(Manipulation episode records)
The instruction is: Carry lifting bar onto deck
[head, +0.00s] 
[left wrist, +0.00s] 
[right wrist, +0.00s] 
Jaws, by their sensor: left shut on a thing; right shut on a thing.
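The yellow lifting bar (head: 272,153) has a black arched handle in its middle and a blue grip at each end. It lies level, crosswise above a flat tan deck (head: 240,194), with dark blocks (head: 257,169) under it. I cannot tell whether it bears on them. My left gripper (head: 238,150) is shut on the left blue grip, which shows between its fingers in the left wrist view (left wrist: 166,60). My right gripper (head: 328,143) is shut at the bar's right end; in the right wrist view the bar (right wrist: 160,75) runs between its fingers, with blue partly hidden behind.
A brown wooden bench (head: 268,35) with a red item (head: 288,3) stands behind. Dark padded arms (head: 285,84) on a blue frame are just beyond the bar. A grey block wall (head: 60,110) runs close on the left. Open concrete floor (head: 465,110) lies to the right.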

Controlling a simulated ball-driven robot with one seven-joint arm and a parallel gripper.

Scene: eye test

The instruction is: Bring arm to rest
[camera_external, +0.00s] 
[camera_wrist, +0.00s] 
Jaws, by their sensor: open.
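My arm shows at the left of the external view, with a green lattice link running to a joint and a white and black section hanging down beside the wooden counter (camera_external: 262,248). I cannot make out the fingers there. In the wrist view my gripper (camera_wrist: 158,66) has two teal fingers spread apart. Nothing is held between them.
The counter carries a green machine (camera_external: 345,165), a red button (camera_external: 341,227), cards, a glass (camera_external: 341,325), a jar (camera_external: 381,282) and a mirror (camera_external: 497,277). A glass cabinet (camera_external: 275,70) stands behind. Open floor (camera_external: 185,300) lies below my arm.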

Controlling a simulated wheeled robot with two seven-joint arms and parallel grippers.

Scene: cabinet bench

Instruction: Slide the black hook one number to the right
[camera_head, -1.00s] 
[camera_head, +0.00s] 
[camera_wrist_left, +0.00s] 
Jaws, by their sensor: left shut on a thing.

Your instructions>
Everything from the line containing "The instruction is: Bring arm to rest" through the last line of the records must be given again exactly; leave out all other lines.

Reply>
The instruction is: Bring arm to rest
[camera_external, +0.00s] 
[camera_wrist, +0.00s] 
Jaws, by their sensor: open.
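My arm shows at the left of the external view, with a green lattice link running to a joint and a white and black section hanging down beside the wooden counter (camera_external: 262,248). I cannot make out the fingers there. In the wrist view my gripper (camera_wrist: 158,66) has two teal fingers spread apart. Nothing is held between them.
The counter carries a green machine (camera_external: 345,165), a red button (camera_external: 341,227), cards, a glass (camera_external: 341,325), a jar (camera_external: 381,282) and a mirror (camera_external: 497,277). A glass cabinet (camera_external: 275,70) stands behind. Open floor (camera_external: 185,300) lies below my arm.

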Controlling a simulated wheeled robot with two seven-joint arms and parallel grippers.

Scene: cabinet bench

Instruction: Slide the black hook one number to the right
[camera_head, -1.00s] 
[camera_head, +0.00s] 
[camera_wrist_left, +0.00s] 
Jaws, by their sensor: left shut on a thing.

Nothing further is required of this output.